E anche in questo campo si può dimostrare l’esistenza di un plusvalore, che rappresenta lo sfruttamento del maschio sulla femmina, analogo a quello del capitale sui salariati.

Una analisi dettagliata dimostrerebbe che nessuna forma di rapporto sessuale può sfuggire a queste leggi. Ci si può chiamare volgari, ma questo non sposta la nostra obiettività.

Il socialismo ha disturbato già la “poesia” di chi voleva godere senza che raggiungesse le sue narici delicate il puzzo che sale dal letamaio degli sfruttati. E noi potremo dire a quei giovani sentimentali e intellettuali che ci accuseranno di “cinismo” che essi indirizzano la parte migliore della loro attività appunto a questo nobile scopo: amare senza pagare.

La causa quindi dell’inferiorità femminile va cercata nella costituzione economica della società.

Se una legge veramente potesse aversi sulla ricerca della paternità, essa dovrebbe stabilire, in linea astratta, questo principio di diritto: gli averi di ogni uomo si ripartiscono in misura eguale a tutte le donne con cui ebbe rapporto per il mantenimento della prole. Una tale legge segnerebbe la fine del capitalismo. È assurdo che la borghesia la voti. Ma è possibile che una democrazia avveduta la adombri nei suoi programmi – insieme ad altre che lo spazio ci vieta di analizzare – per deviare il movimento femminile dalla corrente rivoluzionaria.

Ebbene, noi diciamo a tutte le donne che soffrono, tradite e ingannate dalla prepotenza maschile, che esse non debbono lasciarsi trarre sulla falsa strada. Come ai proletari che aspettano il loro riscatto dalle riformette democratiche, noi diciamo alle nostre compagne: Alzate gli occhi, la luce della redenzione è là, nella grande conquista rivoluzionaria e non altrove.

Guardiamoci dalla democrazia femminile che sarà non meno dannosa del clericalismo femminile.

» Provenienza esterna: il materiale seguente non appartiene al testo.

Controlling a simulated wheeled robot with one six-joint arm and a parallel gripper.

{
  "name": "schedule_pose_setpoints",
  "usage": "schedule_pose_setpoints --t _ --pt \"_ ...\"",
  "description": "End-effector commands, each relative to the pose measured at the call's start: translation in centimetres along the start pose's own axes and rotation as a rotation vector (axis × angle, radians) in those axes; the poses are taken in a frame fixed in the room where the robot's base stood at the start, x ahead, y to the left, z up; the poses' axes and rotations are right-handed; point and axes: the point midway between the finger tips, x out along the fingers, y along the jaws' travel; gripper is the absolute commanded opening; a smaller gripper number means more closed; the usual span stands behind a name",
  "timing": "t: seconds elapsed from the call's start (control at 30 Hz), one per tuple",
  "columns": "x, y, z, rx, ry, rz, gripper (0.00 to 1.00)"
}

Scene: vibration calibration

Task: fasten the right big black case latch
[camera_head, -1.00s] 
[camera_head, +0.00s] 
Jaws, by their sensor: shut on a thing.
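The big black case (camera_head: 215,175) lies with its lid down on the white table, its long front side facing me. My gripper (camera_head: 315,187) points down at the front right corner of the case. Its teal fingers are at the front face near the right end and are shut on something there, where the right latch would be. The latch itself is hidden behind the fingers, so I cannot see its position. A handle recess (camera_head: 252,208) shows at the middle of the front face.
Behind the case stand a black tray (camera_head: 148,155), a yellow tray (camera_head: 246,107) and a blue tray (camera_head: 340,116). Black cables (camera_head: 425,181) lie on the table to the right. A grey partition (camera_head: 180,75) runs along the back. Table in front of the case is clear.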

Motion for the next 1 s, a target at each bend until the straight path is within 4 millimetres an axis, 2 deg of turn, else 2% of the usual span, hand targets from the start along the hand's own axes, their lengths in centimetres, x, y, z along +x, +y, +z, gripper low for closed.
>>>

Già in questo campo la massoneria lavora, con intensità non sospettata, e fa portare “in voce di soprano” i suoi dischi fonografici: civiltà, progresso, libero pensiero... È un allarme che deve correre tra le file socialiste perché la triste manovra non possa riuscire.

E perché non riesca, bisogna che noi lavoriamo molto più di coloro, alla vera, alla buona, alla santa propaganda fra le donne.